• Data provided:
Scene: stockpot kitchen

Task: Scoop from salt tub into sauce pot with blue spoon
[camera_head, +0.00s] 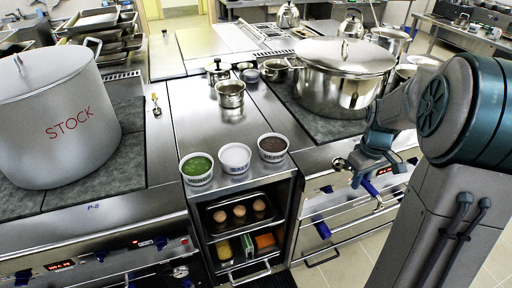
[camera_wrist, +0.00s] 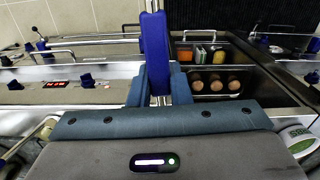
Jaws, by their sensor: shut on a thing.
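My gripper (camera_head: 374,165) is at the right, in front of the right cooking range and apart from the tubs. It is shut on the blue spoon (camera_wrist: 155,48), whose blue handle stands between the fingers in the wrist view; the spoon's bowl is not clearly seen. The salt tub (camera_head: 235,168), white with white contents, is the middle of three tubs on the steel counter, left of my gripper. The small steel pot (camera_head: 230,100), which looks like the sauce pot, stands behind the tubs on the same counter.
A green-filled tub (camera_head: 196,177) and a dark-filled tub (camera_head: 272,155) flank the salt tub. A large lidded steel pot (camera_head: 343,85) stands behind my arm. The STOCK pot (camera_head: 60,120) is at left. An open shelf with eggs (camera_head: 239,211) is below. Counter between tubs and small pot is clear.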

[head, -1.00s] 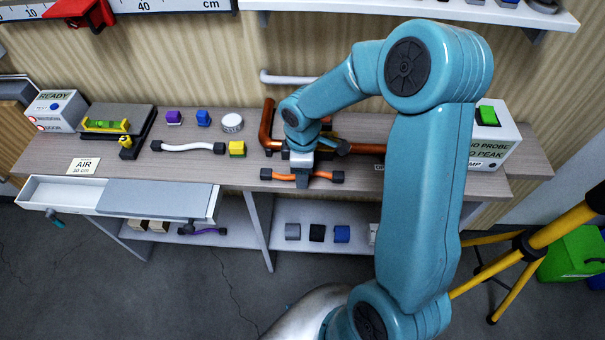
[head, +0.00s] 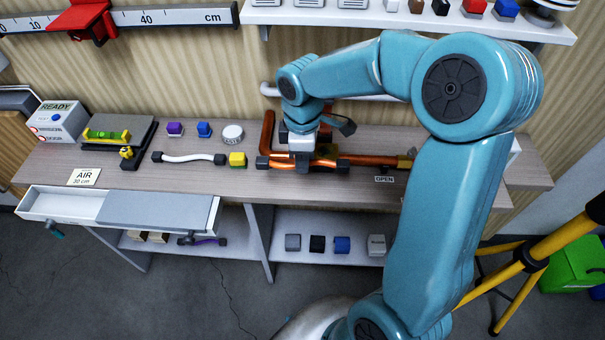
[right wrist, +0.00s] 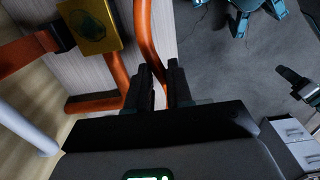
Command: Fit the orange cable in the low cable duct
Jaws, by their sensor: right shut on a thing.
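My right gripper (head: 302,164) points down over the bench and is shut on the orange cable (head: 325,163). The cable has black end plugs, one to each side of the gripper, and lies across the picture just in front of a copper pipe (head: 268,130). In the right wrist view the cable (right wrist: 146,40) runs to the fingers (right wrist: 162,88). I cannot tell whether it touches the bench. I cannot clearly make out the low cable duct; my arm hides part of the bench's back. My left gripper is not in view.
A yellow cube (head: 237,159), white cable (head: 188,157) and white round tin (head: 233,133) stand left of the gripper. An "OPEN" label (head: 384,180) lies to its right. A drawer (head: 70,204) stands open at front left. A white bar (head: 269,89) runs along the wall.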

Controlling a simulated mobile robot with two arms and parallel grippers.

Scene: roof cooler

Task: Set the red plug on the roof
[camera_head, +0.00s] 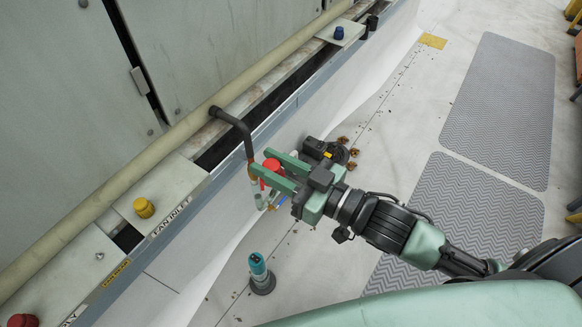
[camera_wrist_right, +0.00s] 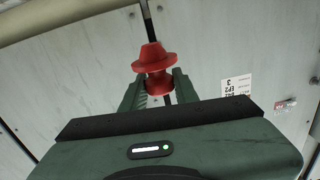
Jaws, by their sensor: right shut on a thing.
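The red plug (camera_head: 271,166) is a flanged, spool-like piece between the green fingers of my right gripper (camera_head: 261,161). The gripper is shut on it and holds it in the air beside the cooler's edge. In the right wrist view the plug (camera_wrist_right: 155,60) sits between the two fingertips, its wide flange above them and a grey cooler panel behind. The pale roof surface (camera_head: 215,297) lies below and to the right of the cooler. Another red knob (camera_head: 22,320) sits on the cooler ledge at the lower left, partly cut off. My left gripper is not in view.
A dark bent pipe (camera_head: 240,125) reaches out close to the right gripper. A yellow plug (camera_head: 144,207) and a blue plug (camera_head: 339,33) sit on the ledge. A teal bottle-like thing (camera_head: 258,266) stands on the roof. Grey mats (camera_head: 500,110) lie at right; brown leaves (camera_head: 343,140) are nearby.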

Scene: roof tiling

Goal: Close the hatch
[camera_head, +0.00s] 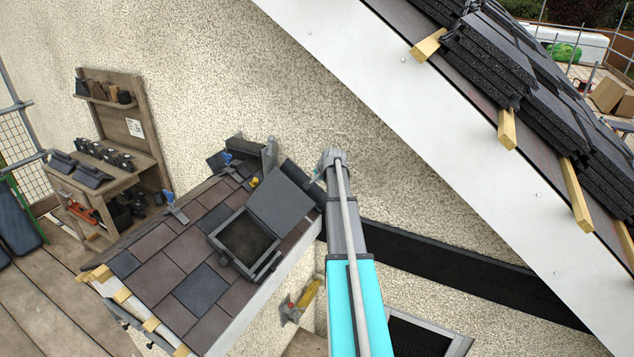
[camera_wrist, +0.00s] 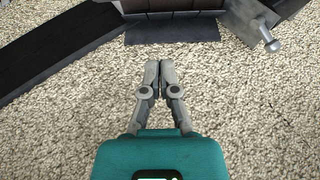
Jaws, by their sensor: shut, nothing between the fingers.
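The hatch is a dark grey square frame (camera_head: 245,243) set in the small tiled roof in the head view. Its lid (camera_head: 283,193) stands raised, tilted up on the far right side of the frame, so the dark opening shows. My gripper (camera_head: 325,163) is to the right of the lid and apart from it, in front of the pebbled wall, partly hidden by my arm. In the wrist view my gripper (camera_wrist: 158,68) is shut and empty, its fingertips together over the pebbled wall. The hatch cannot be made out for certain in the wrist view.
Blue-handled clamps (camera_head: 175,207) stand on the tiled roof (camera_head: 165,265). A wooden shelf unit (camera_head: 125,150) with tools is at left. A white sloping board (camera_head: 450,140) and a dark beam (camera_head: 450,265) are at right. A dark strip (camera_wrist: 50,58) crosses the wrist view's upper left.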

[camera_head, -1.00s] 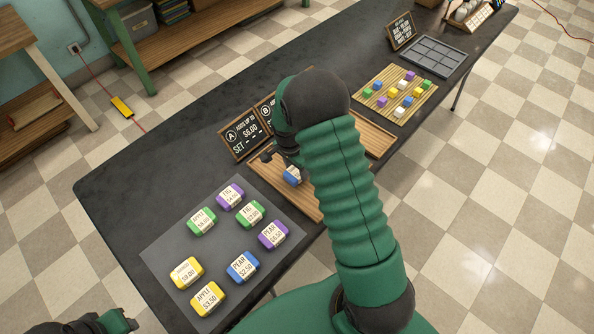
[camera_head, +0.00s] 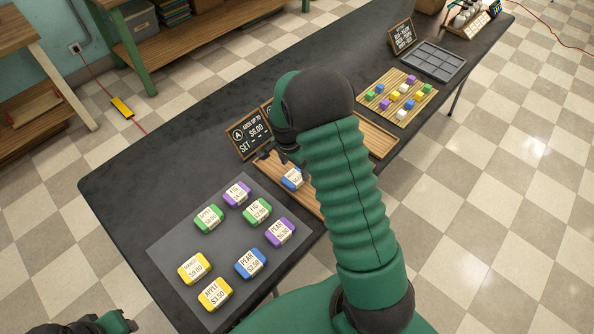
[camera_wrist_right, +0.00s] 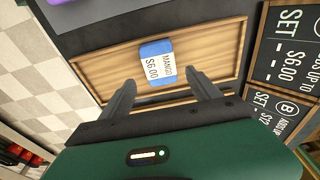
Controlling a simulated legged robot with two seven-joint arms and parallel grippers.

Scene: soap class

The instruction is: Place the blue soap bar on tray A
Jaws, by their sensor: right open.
...
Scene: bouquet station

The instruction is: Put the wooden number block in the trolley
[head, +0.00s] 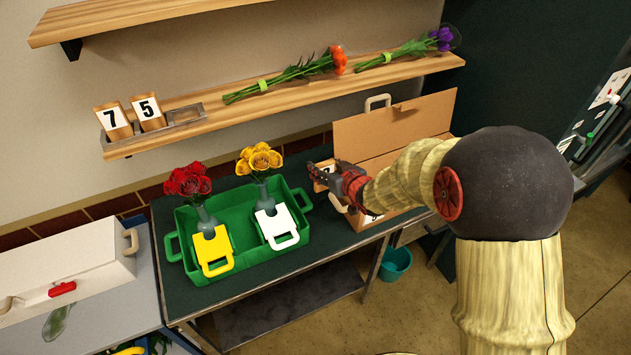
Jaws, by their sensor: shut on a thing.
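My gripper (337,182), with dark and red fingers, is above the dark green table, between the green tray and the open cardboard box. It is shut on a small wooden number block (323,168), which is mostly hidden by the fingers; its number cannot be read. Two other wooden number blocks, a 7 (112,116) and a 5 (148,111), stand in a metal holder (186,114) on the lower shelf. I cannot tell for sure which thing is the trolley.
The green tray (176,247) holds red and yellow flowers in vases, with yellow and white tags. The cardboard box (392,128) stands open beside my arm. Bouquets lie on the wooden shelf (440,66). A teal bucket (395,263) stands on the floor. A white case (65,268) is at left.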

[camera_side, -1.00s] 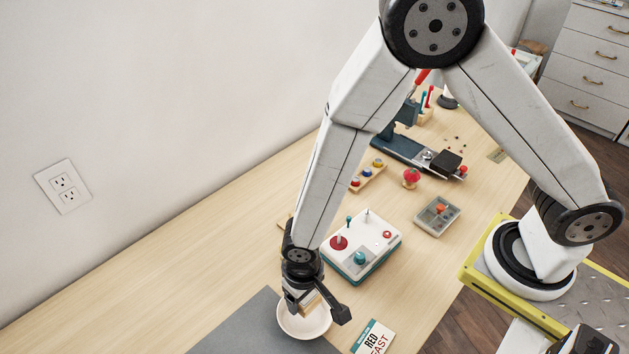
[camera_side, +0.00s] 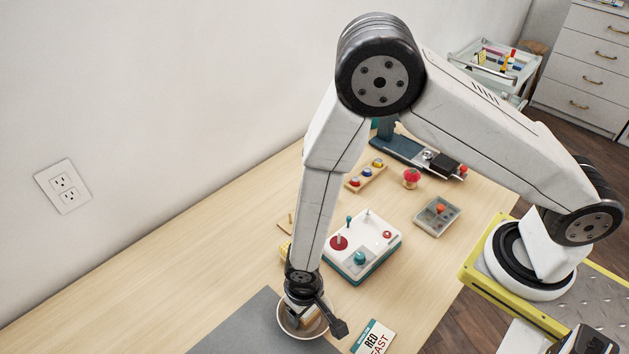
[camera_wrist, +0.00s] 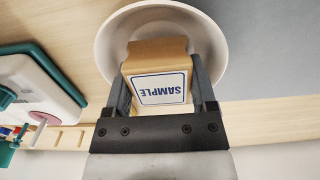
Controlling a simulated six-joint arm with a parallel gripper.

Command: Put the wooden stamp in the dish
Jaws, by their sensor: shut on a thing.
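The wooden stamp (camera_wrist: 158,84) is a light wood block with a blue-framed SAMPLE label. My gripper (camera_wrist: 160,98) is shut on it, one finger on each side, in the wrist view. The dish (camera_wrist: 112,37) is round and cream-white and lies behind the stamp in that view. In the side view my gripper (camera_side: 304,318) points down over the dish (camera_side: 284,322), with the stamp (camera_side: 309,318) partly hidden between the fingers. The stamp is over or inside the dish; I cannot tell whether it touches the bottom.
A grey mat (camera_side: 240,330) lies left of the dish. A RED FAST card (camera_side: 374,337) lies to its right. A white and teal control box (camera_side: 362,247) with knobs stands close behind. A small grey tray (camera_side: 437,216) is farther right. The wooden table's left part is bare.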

• Problem statement:
Exactly and only the lines from the line that contains "Scene: soap class" through the line that contains "Jaws, by their sensor: right open." are to be repeated as they stand.

• Finished task:
Scene: soap class

The instruction is: Place the blue soap bar on tray A
Jaws, by their sensor: right open.

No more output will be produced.